2We understand that there is some variation in fee arrangements depending on the transaction and the area of the State. Sometimes the seller’s broker is paid a contingent fee of 6%, split equally with the buyer’s broker so that each receives 3% of the selling price. In other cases the commission percentage and the split may be a bit different. But under any of the variations, the $1,500 fixed broker’s fee would in most instances be significantly less than a traditional percentage-based fee.
3Rule 1.7(a)(2) provides that “a lawyer shall not represent a client if a reasonable lawyer would conclude that … there is a significant risk that the lawyer’s professional judgment on behalf of a client will be adversely affected by the lawyer’s own financial, business, property or other personal interests” unless the conflict is waivable and properly waived pursuant to Rule 1.7(b).
4See Rule 1.7(b)(1) (precluding waiver if belief in ability to provide competent and diligent representation would be unreasonable); Rule 1.7(b)(2) (precluding waiver when representation is prohibited by law); Rule 1.7(b)(3) (precluding waiver when one client asserts claim against another).

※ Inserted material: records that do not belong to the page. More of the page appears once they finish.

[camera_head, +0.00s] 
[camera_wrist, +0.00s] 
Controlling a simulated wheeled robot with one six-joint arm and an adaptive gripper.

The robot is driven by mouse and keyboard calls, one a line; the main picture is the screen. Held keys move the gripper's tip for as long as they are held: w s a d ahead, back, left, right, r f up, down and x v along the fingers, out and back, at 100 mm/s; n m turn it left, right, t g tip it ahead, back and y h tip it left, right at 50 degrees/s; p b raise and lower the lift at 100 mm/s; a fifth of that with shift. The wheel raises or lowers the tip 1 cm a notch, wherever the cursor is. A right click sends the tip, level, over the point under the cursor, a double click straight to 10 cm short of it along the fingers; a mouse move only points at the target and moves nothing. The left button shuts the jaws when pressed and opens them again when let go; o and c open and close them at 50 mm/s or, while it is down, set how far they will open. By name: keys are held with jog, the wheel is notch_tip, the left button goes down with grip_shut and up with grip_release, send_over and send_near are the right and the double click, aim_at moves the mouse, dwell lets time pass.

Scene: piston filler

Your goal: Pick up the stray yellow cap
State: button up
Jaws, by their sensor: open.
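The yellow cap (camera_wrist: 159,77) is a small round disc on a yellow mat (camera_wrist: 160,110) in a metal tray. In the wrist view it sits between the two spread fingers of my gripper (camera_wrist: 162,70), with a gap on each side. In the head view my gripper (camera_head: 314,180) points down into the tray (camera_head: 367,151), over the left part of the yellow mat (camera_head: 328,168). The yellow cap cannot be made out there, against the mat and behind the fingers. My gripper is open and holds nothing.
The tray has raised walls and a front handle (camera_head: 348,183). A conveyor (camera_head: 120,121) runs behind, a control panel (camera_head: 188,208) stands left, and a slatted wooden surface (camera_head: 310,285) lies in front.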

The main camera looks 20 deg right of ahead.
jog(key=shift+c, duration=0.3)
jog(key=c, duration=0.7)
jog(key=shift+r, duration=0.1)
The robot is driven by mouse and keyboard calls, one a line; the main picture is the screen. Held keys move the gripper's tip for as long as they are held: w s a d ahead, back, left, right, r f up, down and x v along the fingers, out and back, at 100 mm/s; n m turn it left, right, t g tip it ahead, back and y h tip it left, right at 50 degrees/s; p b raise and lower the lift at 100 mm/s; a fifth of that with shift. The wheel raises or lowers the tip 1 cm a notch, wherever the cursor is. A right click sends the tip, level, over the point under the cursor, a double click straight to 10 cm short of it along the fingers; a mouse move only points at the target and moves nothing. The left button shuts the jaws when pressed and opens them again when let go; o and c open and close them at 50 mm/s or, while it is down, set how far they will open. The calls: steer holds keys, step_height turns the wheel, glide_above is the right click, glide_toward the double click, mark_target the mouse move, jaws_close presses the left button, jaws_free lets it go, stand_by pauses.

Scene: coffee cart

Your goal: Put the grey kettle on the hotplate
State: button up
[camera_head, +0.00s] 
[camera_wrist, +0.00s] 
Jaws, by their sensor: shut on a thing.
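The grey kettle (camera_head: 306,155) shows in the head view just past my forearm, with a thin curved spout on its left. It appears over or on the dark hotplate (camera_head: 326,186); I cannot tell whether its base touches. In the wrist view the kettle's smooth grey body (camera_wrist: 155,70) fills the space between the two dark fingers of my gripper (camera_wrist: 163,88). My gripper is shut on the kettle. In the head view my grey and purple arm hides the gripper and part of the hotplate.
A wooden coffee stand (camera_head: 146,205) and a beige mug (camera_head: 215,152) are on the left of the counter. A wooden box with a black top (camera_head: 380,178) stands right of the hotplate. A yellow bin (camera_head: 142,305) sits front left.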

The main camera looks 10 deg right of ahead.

5For example, it could count toward a conclusion of distinct services if the lawyer performs all broker services at an office away from the law office and with a different company name, staff, and telephone number. If the services are distinct and the lawyer advises the client in writing that the broker services “are not legal services and that the protection of a client-lawyer relationship does not exist with respect to the nonlegal services,” then the broker services would not be subject to rules of legal ethics, with some exceptions. Rule 5.7(a)(2), (4); see Rule 5.7, Cmt.  (noting that some rules, “such as those prohibiting lawyers from misusing the confidences or secrets of a former client (see Rule 1.9), requiring lawyers to report certain lawyer misconduct (see Rule 8.3), and prohibiting lawyers from engaging in illegal, dishonest, fraudulent or deceptive conduct (see Rule 8.4), apply to a lawyer irrespective of the existence of a representation” and thus govern even the provision of distinct nonlegal services).